Il partito “Akh zhol” (traducibile come Via Sacra, senza alcun riferimento imperiale romano) ha ottenuto l’8,4% dei voti. Per anni col Partito comunista è stato il poco significativo unico concorrente di “Nur Otan”. Alle elezioni parlamentari del 2021 Akh zhol aveva ottenuto 12 seggi su 98. Il partito è di orientamento “liberal”.
Il “Partito patriottico nazional-democratico Auyl” (che significa in kazako villaggio dei nomadi) ha ottenuto il 10,9% dei voti. Rappresenta in modo corporativo gli interessi del mondo agrario, che nel Paese ha una grande importanza soprattutto in una prospettiva che voglia creare un’alternativa al mondo del petrolio e dell’industria pesante.
Il “Partito popolare del Kazakhstan”, che fino al 2004 si chiamava ed era il Partito comunista, esplicito rappresentante della società sovietica, ha ottenuto il 6,8% dei voti. Il Partito “Baitak” (letteralmente “senza confini”), partito che si vorrebbe riallacciare alla corrente europea dei verdi, ha ottenuto solo il 2,30% dei voti, e così non potrà entrare in Parlamento.
Il Partito “Repubblica”, difficile da collocare secondo i nostri schemi, che vorrebbe rappresentare gli scontenti che comunque vorrebbero impegnarsi nella cosa pubblica, ha ottenuto l’8,59% dei voti. Infine, come già accennato, il non-partito dei “contro tutti” ha ottenuto il 3,9% dei voti, non entrerà in Parlamento, ma questi neppure ci volevano entrare.

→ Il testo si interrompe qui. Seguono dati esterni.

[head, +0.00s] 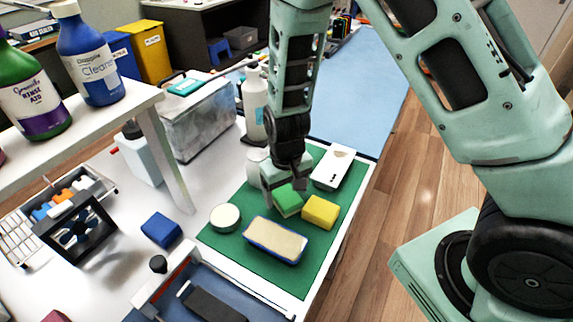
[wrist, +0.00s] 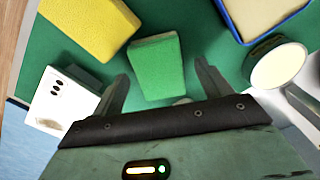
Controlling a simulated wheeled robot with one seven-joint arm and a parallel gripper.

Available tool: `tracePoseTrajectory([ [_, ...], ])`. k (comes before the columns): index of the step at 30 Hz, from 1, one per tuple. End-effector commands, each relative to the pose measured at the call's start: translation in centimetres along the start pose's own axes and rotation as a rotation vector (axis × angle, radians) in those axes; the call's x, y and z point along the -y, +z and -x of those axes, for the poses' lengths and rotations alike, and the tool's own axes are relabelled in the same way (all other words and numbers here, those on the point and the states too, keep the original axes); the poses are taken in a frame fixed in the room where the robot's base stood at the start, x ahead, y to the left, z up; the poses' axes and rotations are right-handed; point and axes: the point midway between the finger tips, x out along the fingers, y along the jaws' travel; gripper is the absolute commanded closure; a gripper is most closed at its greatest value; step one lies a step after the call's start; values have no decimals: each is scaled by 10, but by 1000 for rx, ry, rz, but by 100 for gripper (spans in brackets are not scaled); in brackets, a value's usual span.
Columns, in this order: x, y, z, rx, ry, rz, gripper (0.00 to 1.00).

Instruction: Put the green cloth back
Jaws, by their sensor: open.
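The green cloth (head: 288,201) looks like a small folded block and lies on the green mat (head: 225,246). In the wrist view the green cloth (wrist: 156,66) lies ahead of and between the two fingers, with green mat showing on both sides. My gripper (head: 285,190) is above the mat at the cloth, pointing down, and partly hides it in the head view. In the wrist view my gripper (wrist: 162,74) is open with a finger on either side of the cloth. I cannot tell whether the fingertips are level with it.
A blue block (head: 161,229) sits left of the mat. A white raised shelf (head: 80,125) stands at the left.

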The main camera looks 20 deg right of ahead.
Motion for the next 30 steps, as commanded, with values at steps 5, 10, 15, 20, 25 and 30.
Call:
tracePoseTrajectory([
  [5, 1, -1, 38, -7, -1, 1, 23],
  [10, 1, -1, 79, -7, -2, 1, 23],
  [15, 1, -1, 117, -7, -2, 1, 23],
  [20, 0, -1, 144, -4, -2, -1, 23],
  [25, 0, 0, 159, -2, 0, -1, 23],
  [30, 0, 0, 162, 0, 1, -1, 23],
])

Come si può vedere, a partire dal forte ridimensionamento del Partito da sempre al potere, ci sono segni di un grosso movimento nel campo politico. Staremo a vedere l’evoluzione della situazione, anche se permane la questione di una mancanza di radici ideali nell’impegno politico, che così rischia di essere fortemente condizionato da interessi economici e regionali.